Рождение фантастики в формах вторичной художественной условности уже в те далекие времена было вполне закономерно. Ведь греческое искусство было первым в истории человеческой культуры собственно искусством, т. е. таким видом деятельности человека, где на первый план выдвигаются цели эстетические, а не прикладные. А такое искусство не может обойтись без сознательного укрупнения явлений, без выхода за пределы бытового правдоподобия, что всегда скрывает в себе возможность фантастики. Не случайно Ю. Кагарлицкий видит истоки фантастики в разрушении и эстетизации мифа, а А. Ф. Лосев с тем же процессом связывает рождение самого искусства[29].
Все сказанное, кстати, объясняет, почему исследователи проблем художественной условности вовсе не ставят вопрос о времени рождения фантастики; фантастическая условность рождается вместе с искусством, а природа художественного гротеска, органическая связь искусства с традициями карнавального действа неизбежно влекут за собой и фантастику игрового плана, хотя в этот период она еще не обособляется, не получает ту относительную автономность, которую она завоюет в искусстве более поздних эпох.
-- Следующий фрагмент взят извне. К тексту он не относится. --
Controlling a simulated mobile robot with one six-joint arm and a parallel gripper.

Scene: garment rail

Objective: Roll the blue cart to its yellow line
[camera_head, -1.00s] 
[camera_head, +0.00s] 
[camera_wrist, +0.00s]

Подобные же тенденции можно наблюдать и в искусстве средних веков. Средневековье получило богатейшее наследство от прежних языческих времен народные эпические сказания, которые становятся позднее материалом для творчества средневековых поэтов, живущих уже в иной религиозной атмосфере, верящих новым мифам и воспринимающих старые предания порой как наивные сказки простых людей. Эти предания в гносеологическом плане становились уже фантастикой.
Гносеологические предпосылки формирования фантастики в средние века существовали хотя бы потому, что в этот период повсеместно происходит смена религиозного культа — прежние языческие боги низвергаются со своих пьедесталов, на смену язычеству приходит христианство. Правда, зачастую обе веры уживались в сознании, прежние боги становились духами, и вера превращалась в суеверие. Однако это столкновение мировоззренческих систем все же разрушало единообразную картину мира в сознании средневекового человека, что вело к сомнению и к формированию бытовой фантастики, бытового понятия фантастического. И такая бытовая фантастика существовала; ее отражение мы находим и в литературе той поры. Назовем одно из произведений, явно позволяющих ставить вопрос о наличии бытового понятия фантастики в средние века.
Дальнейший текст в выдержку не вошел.